Rep. Ruth Balser was surprised by the feds' findings since she says there are already laws in Massachusetts regarding mental health care in prisons.

"What's very alarming about the report is it does not sound like these policies that were enacted by the Legislature are being followed in our state prisons," Balser said.

The Department of Corrections would not comment on any changes they've made since the federal report, saying only that they have implemented additional training to staff, intervention plans for inmates that harm themselves, and have stopped selling razors to inmates at some facilities, which the report criticized.

In a statement from Nov. 17, Department of Correction spokesperson Jason Dobson wrote the department "has already begun to address the issues raised in the report and maintain the significant progress we have already made."

"The Department remains deeply committed to the health and well-being of all entrusted to our care and fully invested in protecting their physical safety and civil rights," Dobson wrote.

Like Matos, Sen.

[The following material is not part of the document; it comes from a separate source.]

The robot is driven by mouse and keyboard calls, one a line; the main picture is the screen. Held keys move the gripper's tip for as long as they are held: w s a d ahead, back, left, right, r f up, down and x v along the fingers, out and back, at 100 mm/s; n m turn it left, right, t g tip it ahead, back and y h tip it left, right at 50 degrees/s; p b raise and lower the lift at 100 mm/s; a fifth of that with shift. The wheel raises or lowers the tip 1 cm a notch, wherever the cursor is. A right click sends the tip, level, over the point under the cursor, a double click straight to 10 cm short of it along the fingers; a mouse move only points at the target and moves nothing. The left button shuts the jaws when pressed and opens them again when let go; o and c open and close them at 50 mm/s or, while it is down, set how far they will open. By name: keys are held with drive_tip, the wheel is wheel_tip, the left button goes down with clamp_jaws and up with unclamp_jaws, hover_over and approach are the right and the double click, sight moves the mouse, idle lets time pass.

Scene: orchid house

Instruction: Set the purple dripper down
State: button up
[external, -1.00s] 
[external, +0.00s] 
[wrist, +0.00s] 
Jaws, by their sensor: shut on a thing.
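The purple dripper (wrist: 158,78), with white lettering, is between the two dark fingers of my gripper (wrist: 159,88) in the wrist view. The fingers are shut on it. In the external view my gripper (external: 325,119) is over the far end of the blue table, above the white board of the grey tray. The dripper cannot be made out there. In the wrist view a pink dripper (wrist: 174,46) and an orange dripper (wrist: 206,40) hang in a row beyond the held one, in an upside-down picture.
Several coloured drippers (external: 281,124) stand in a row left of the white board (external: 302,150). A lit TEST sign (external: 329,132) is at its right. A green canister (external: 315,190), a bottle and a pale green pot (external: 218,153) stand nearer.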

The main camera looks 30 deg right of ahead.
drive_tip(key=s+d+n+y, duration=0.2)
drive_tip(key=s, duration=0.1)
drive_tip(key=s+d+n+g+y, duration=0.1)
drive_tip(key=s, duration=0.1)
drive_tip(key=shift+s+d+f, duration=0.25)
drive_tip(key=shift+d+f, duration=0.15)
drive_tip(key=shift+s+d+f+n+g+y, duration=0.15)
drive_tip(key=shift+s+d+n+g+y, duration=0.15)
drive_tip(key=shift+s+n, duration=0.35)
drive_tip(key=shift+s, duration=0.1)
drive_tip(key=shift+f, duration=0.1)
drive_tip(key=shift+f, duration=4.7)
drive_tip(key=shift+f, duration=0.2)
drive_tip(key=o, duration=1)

Cindy Freidman (D-Arlington) says there's no reason to believe DOC has taken any major steps to increase care for the mentally ill and suicidal.

"And what my experience tells me is that I don't expect to see it. And if you're telling me that the thing you did was take a razor away from somebody who was seriously ill or suicidal, that's what you think is providing people with good care. You've got to be kidding," Friedman said.

Baker requested $730 million dollars for prisons in this year's budget, but Democrats cut that to under $688 million in their final spending plan.